* _The exercise_: Extract the records below word for word and ignore the images.
+++ Extracted information
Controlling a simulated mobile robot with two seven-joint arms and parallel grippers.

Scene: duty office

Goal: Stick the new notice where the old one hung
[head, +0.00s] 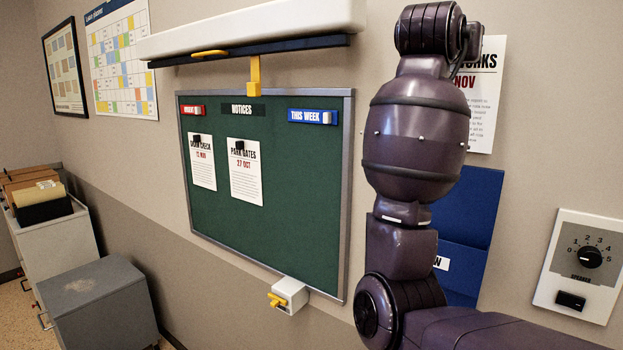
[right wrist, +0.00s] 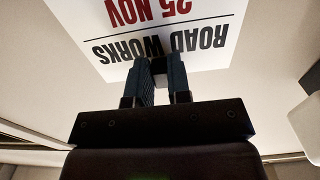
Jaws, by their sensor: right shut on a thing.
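The new notice, a white sheet headed "ROAD WORKS" (head: 486,98), is partly behind my right arm at the upper right of the head view. In the right wrist view my right gripper (right wrist: 159,68) is shut on the heading edge of this notice (right wrist: 205,28), which appears upside down. The green notice board (head: 300,190) hangs left of my arm. Two sheets are on it: one at the left (head: 202,165) and one headed "PARK GATES" (head: 245,180), each under a black magnet. The board below the blue "THIS WEEK" label (head: 305,116) is bare. My left gripper is not in view.
A long white fixture (head: 250,30) with a yellow tab (head: 254,75) juts out above the board. A small white box (head: 291,293) sits at its lower edge. A blue wall pocket (head: 468,215) is partly behind my arm. A speaker dial panel (head: 582,265) is at the right.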

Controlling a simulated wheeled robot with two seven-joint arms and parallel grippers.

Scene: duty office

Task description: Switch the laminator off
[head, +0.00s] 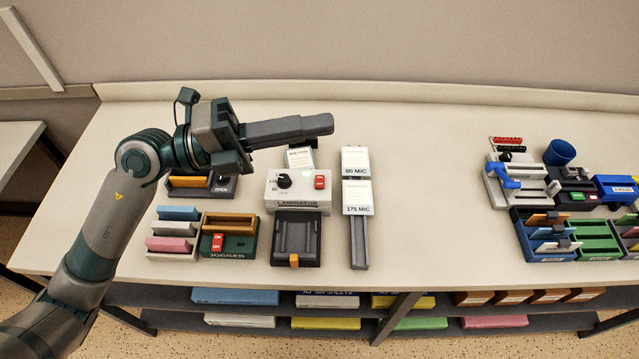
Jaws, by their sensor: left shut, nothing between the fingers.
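The laminator (297,191) is a white box on the table, with a label on its front edge. A black round knob (284,181) is on its top at the left. A red rocker switch (320,182) is on its top at the right; its position is too small to tell. My left gripper (331,124) is shut and empty, pointing right, above and behind the laminator and apart from it. It hides part of the table behind the laminator. My right gripper is not in view.
A dark tray (297,254) stands in front of the laminator. The jogger (229,240) with a red switch is at front left, beside coloured pads (169,245). The film holder (360,243) marked 80 MIC and 175 MIC is at the right. Bare table (430,200) lies beyond it.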

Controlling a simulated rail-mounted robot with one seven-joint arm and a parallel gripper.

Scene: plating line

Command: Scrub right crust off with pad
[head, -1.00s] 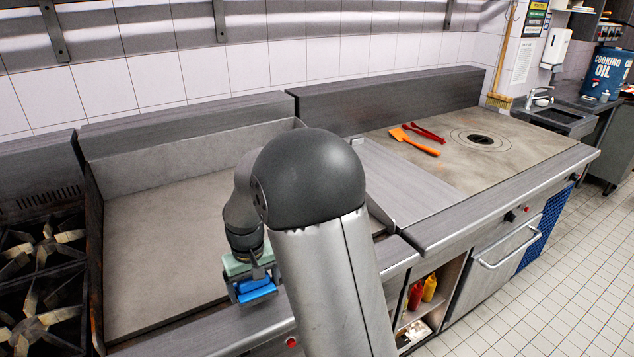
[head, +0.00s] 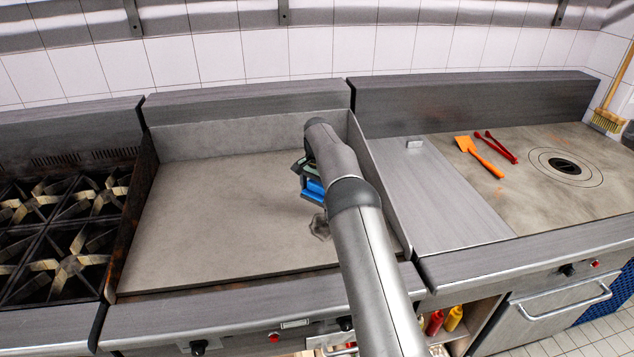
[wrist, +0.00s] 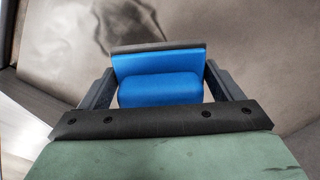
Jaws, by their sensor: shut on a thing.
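My gripper (head: 306,170) is over the right part of the flat griddle (head: 210,210). It is shut on the blue pad (head: 313,191), which also shows in the wrist view (wrist: 160,88) between the two dark fingers, with a dark strip along its far edge. A dark grey, irregular crust patch (head: 319,227) lies on the griddle just below the pad in the head view, partly hidden by my arm. In the wrist view a dark crust stain (wrist: 122,28) lies beyond the pad. Whether the pad touches the griddle is hard to tell.
The griddle has raised walls at its back and sides. A burner range (head: 65,225) stands to the left. At the right, an orange spatula (head: 480,157) and red tongs (head: 496,147) lie on another hot plate (head: 540,190). The griddle's left and middle are clear.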

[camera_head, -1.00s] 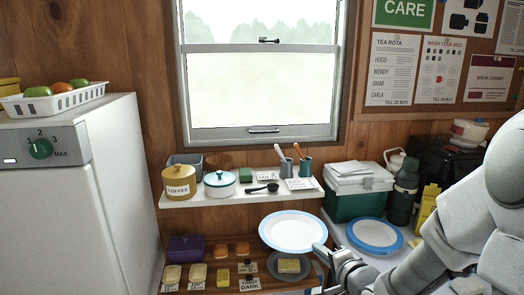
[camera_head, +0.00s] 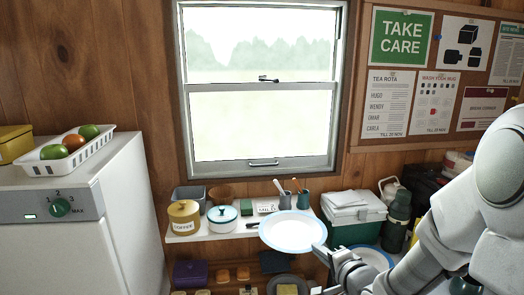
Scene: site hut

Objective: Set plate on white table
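A white plate with a pale blue rim (camera_head: 291,231) is held by my gripper (camera_head: 325,251) at the plate's right front edge. The gripper looks shut on the rim, and the plate hangs in the air in front of the white shelf. A white surface at the lower right, perhaps the white table, is mostly hidden by my arm. A second plate with a blue rim (camera_head: 374,257) lies there, partly hidden behind my gripper and arm.
The white shelf (camera_head: 190,238) holds a coffee canister (camera_head: 184,217), a lidded pot (camera_head: 222,217) and cups. A green cool box (camera_head: 353,215) and a dark flask (camera_head: 397,222) stand at the right. A white fridge (camera_head: 105,225) with a fruit basket (camera_head: 72,153) stands at the left.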

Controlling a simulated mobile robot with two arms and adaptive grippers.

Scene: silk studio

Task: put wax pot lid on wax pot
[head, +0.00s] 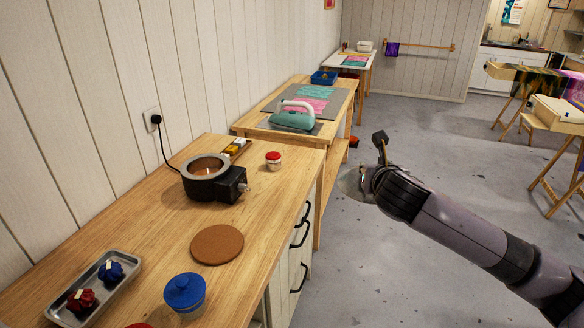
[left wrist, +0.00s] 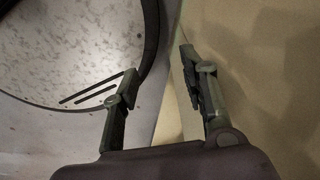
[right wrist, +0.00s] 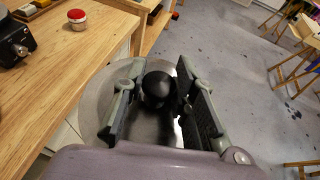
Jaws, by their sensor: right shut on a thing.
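The wax pot (head: 207,187) stands open on the wooden counter in the head view, dark-bodied with amber wax inside and a control box on its right side. My right gripper (head: 378,165) is out over the floor, right of the counter. In the right wrist view its fingers (right wrist: 160,100) are shut on the black knob of the wax pot lid (right wrist: 96,88), a greyish see-through disc. The lid also shows partly behind the gripper in the head view (head: 352,184). My left gripper (left wrist: 158,82) shows only in the left wrist view, fingers apart and empty.
On the counter are a red-lidded jar (head: 273,161), a round cork mat (head: 217,244), a blue lidded pot (head: 185,293) and a metal tray (head: 117,289). A cord runs from the wax pot to the wall. A second table (head: 284,135) with a teal iron stands behind.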

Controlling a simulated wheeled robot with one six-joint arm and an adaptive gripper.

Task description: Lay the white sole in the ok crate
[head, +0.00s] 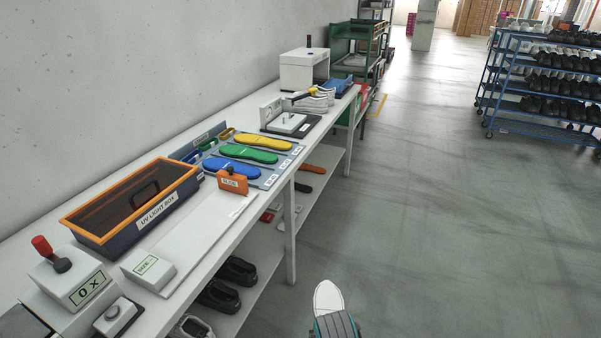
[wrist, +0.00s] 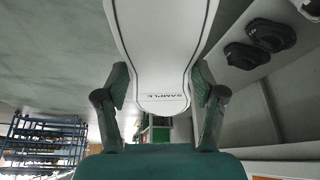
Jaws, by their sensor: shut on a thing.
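The white sole (head: 328,297) is held over the floor in front of the bench, its rounded end pointing away from me in the head view. In the wrist view the white sole (wrist: 160,45) has a dark outline and the word SAMPLE near its lower end. My gripper (head: 335,322) is shut on it; in the wrist view both fingers of my gripper (wrist: 160,88) press its sides. No crate with a readable ok label shows. Small red and green containers stand at the bench's far end, too small to read.
The long white bench (head: 215,215) runs along the left wall, with a UV light box (head: 155,222), blue, green and yellow soles (head: 254,155), and shoes on its lower shelf. A green cart (head: 355,50) stands beyond. A blue shoe rack (head: 540,85) is far right. The floor between is clear.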

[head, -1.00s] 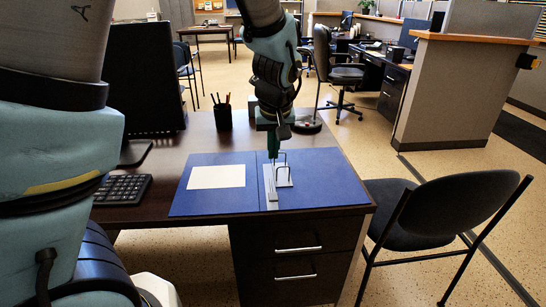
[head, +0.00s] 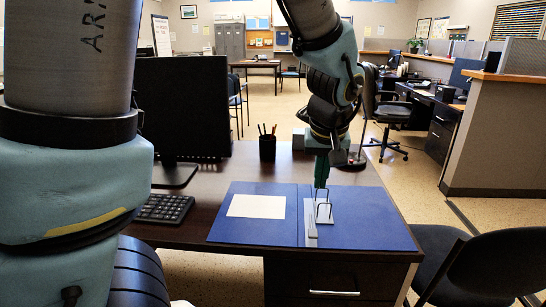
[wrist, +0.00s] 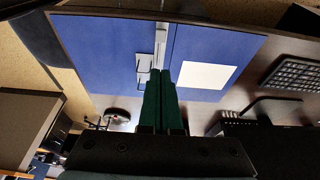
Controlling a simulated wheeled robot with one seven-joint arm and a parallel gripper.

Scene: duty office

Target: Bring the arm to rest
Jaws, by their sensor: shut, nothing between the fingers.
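My arm rises from the gripper to the top of the head view.
A white paper (head: 257,206) lies on the mat's left half. A keyboard (head: 164,208), a monitor (head: 185,108) and a pen cup (head: 267,147) stand on the dark desk. A black chair (head: 470,262) is at right.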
++++++
* _Task output_:
Controlling a simulated mobile robot with two seven-joint arms and parallel grippers.

Scene: duty office

Goal: Stick the new notice where the old one hung
[head, +0.00s] 
[right wrist, +0.00s] 
Jaws, by their sensor: right shut on a thing.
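The new notice, a white sheet headed "ROAD WORKS" (head: 486,98), is partly behind my right arm at the upper right of the head view. In the right wrist view my right gripper (right wrist: 159,68) is shut on the heading edge of this notice (right wrist: 205,28), which appears upside down. The green notice board (head: 300,190) hangs left of my arm. Two sheets are on it: one at the left (head: 202,165) and one headed "PARK GATES" (head: 245,180), each under a black magnet. The board below the blue "THIS WEEK" label (head: 305,116) is bare. My left gripper is not in view.
A long white fixture (head: 250,30) with a yellow tab (head: 254,75) juts out above the board. A small white box (head: 291,293) sits at its lower edge. A blue wall pocket (head: 468,215) is partly behind my arm. A speaker dial panel (head: 582,265) is at the right.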

Controlling a simulated wheeled robot with two seven-joint arms and parallel grippers.

Scene: duty office

Task description: Switch the laminator off
[head, +0.00s] 
Jaws, by their sensor: left shut, nothing between the fingers.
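The laminator (297,191) is a white box on the table, with a label on its front edge. A black round knob (284,181) is on its top at the left. A red rocker switch (320,182) is on its top at the right; its position is too small to tell. My left gripper (331,124) is shut and empty, pointing right, above and behind the laminator and apart from it. It hides part of the table behind the laminator. My right gripper is not in view.
A dark tray (297,254) stands in front of the laminator. The jogger (229,240) with a red switch is at front left, beside coloured pads (169,245). The film holder (360,243) marked 80 MIC and 175 MIC is at the right. Bare table (430,200) lies beyond it.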

Controlling a simulated rail-mounted robot with one seven-joint arm and a parallel gripper.

Scene: plating line

Command: Scrub right crust off with pad
[head, -1.00s] 
[head, +0.00s] 
[wrist, +0.00s] 
Jaws, by their sensor: shut on a thing.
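My gripper (head: 306,170) is over the right part of the flat griddle (head: 210,210). It is shut on the blue pad (head: 313,191), which also shows in the wrist view (wrist: 160,88) between the two dark fingers, with a dark strip along its far edge. A dark grey, irregular crust patch (head: 319,227) lies on the griddle just below the pad in the head view, partly hidden by my arm. In the wrist view a dark crust stain (wrist: 122,28) lies beyond the pad. Whether the pad touches the griddle is hard to tell.
The griddle has raised walls at its back and sides. A burner range (head: 65,225) stands to the left. At the right, an orange spatula (head: 480,157) and red tongs (head: 496,147) lie on another hot plate (head: 540,190). The griddle's left and middle are clear.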

[camera_head, -1.00s] 
[camera_head, +0.00s] 
Scene: site hut

Objective: Set plate on white table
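A white plate with a pale blue rim (camera_head: 291,231) is held by my gripper (camera_head: 325,251) at the plate's right front edge. The gripper looks shut on the rim, and the plate hangs in the air in front of the white shelf. A white surface at the lower right, perhaps the white table, is mostly hidden by my arm. A second plate with a blue rim (camera_head: 374,257) lies there, partly hidden behind my gripper and arm.
The white shelf (camera_head: 190,238) holds a coffee canister (camera_head: 184,217), a lidded pot (camera_head: 222,217) and cups. A green cool box (camera_head: 353,215) and a dark flask (camera_head: 397,222) stand at the right. A white fridge (camera_head: 105,225) with a fruit basket (camera_head: 72,153) stands at the left.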

Controlling a simulated mobile robot with two arms and adaptive grippers.

Scene: silk studio

Task: put wax pot lid on wax pot
[head, +0.00s] 
[left wrist, +0.00s] 
[right wrist, +0.00s] 
Jaws, by their sensor: right shut on a thing.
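The wax pot (head: 207,187) stands open on the wooden counter in the head view, dark-bodied with amber wax inside and a control box on its right side. My right gripper (head: 378,165) is out over the floor, right of the counter. In the right wrist view its fingers (right wrist: 160,100) are shut on the black knob of the wax pot lid (right wrist: 96,88), a greyish see-through disc. The lid also shows partly behind the gripper in the head view (head: 352,184). My left gripper (left wrist: 158,82) shows only in the left wrist view, fingers apart and empty.
On the counter are a red-lidded jar (head: 273,161), a round cork mat (head: 217,244), a blue lidded pot (head: 185,293) and a metal tray (head: 117,289). A cord runs from the wax pot to the wall. A second table (head: 284,135) with a teal iron stands behind.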

Controlling a simulated wheeled robot with one six-joint arm and an adaptive gripper.

Task description: Lay the white sole in the ok crate
[head, +0.00s] 
[wrist, +0.00s] 
Jaws, by their sensor: shut on a thing.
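The white sole (head: 328,297) is held over the floor in front of the bench, its rounded end pointing away from me in the head view. In the wrist view the white sole (wrist: 160,45) has a dark outline and the word SAMPLE near its lower end. My gripper (head: 335,322) is shut on it; in the wrist view both fingers of my gripper (wrist: 160,88) press its sides. No crate with a readable ok label shows. Small red and green containers stand at the bench's far end, too small to read.
The long white bench (head: 215,215) runs along the left wall, with a UV light box (head: 155,222), blue, green and yellow soles (head: 254,155), and shoes on its lower shelf. A green cart (head: 355,50) stands beyond. A blue shoe rack (head: 540,85) is far right. The floor between is clear.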

[head, -1.00s] 
[head, +0.00s] 
[wrist, +0.00s] 
Controlling a simulated wheeled robot with one seven-joint arm and a parallel gripper.

Scene: duty office

Target: Bring the arm to rest
Jaws, by their sensor: shut, nothing between the fingers.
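My arm rises from the gripper to the top of the head view.
A white paper (head: 257,206) lies on the mat's left half. A keyboard (head: 164,208), a monitor (head: 185,108) and a pen cup (head: 267,147) stand on the dark desk. A black chair (head: 470,262) is at right.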

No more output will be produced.